Un spectre hante Montpellier : le spectre des gilets jaunes. Toutes les puissances du vieux Clapas se sont unies en une Sainte-Alliance économique pour traquer ce spectre : le préfet Jacques Witkowski, le maire Philippe Saurel, la président de région Carole Delga et maintenant l’inénarrable Odette Daudé, présidente des commerçants de l’Écusson, qui évoque la création d’une milice.

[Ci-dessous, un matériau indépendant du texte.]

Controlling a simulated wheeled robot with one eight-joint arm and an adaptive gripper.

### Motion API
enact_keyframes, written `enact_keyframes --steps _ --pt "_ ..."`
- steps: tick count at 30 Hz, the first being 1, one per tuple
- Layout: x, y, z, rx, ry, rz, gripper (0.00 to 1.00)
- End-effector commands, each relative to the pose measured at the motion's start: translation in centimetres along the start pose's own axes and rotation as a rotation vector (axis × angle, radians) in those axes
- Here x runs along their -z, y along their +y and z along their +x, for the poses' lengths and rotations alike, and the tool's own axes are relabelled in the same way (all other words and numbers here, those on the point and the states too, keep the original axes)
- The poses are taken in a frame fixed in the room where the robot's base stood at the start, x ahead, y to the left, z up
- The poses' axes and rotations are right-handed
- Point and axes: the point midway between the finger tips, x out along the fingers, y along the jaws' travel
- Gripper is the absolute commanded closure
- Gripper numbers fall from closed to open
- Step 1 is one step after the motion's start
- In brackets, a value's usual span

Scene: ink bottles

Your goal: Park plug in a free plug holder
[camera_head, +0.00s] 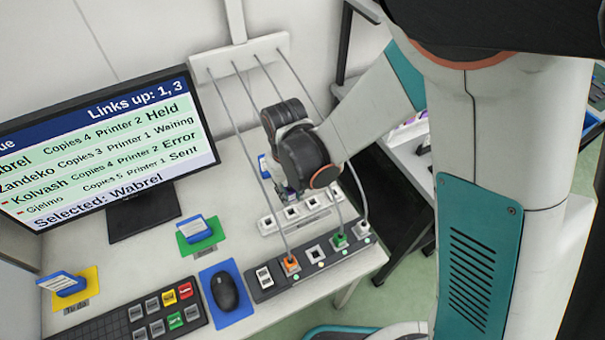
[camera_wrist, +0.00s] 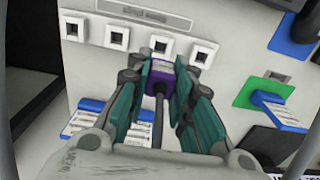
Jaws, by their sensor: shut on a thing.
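My gripper (camera_wrist: 160,75) is shut on a purple plug (camera_wrist: 159,82), with its dark cable trailing toward the camera. In the wrist view, the white holder strip (camera_wrist: 92,13) has several square plug holders; the visible ones look empty. The plug is just in front of one holder (camera_wrist: 160,46), which is partly hidden by my gripper and plug. I cannot tell whether the plug touches the strip. In the head view, my gripper (camera_head: 291,190) is above the back of the holder strip (camera_head: 266,228), and the plug is hidden by the arm.
A dark socket strip (camera_head: 327,267) in front holds an orange plug (camera_head: 291,265) and a green plug (camera_head: 340,241), with an empty socket (camera_head: 316,253) between. Cables run from a white wall rail (camera_head: 240,55). A monitor (camera_head: 110,140), mouse (camera_head: 225,292) and keypad (camera_head: 150,312) stand left.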

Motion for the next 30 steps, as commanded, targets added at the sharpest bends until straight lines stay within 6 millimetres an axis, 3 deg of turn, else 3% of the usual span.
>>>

Dans PQR (presse quotidienne régionale), il y a PQ, ne l’oublions pas. Le Midi Libre a publié hier un article mêlant fake-news, entretiens hallucinatoires, et relais de la parole officielle avec ce titre qui claque : « Des commerçants aux abois, avec le spectre du retour des “gilets jaunes” ». Le journaliste cherche à nous faire partager « l’angoisse » des commerçants, « après de nouvelles dégradations de devantures de magasins en marge du rassemblement sur la Comédie, samedi dernier. » C’est un pur mensonge : les gilets jaunes, trop réprimés pour pouvoir manifester, n’ont rien cassé samedi dernier. Aucun média n’a évoqué de dégradations, pas même Midi Libre…

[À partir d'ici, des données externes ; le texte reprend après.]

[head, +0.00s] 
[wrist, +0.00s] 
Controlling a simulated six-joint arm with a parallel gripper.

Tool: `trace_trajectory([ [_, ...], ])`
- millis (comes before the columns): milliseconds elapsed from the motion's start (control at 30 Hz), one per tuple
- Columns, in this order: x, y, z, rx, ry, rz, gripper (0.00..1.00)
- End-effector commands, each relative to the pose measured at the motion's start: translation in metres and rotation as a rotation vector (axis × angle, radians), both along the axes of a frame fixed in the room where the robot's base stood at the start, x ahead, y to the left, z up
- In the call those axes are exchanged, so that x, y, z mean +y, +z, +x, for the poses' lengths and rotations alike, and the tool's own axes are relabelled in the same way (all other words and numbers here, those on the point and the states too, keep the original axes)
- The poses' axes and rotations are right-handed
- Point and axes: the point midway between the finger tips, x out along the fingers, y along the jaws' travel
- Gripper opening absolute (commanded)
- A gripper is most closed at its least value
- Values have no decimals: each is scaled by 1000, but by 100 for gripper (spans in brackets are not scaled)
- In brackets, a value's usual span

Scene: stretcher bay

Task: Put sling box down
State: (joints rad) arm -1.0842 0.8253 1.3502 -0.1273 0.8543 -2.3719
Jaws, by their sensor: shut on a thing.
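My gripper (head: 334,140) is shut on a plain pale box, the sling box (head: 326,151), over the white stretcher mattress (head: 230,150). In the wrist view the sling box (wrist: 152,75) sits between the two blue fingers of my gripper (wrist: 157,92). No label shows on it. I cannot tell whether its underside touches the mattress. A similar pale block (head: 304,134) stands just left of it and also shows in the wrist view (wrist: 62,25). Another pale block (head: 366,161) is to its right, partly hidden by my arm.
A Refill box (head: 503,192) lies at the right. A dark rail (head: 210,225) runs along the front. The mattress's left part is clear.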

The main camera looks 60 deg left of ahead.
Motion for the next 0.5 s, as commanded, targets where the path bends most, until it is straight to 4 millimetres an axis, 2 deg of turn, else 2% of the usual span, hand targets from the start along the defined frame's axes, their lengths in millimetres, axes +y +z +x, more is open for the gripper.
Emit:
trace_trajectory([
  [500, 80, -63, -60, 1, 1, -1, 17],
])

C’est sur la base de ce mensonge qu’Odette Daudé, présidente des commerçants de l’Écusson, cherche à nous apitoyer, elle qui est propriétaire d’une boutique de lingerie de luxe dont le chiffre d’affaires est estimé à plus de 350 000€ en 2018 pour un à deux salariés : « Des commerçants préparent une milice, samedi dernier, c’est la goutte qui a fait déborder le vase ! (…) Les commerçants crèvent, tout cela peut finir en guerre civile. Soit le préfet agit, soit le centre-ville sera détruit ». Va-t-elle prendre le maquis, elle qui a récupéré l’image du résistant Jean Moulin pour lancer une campagne commerciale ? Mickaël, vice-président de l’association des commerces et riverains de l’Aiguillerie, tempère les propos de sa comparse : « Je n’ai pas eu l’écho d’une milice, mais ce qui est sûr, c’est que des commerçants sont à bout. » Le président de la Chambre de commerce et de l’industrie (CCI) de l’Hérault, André Deljarry, confirme la rumeur : « Nous l’avons entendu, nous ne serions pas surpris ».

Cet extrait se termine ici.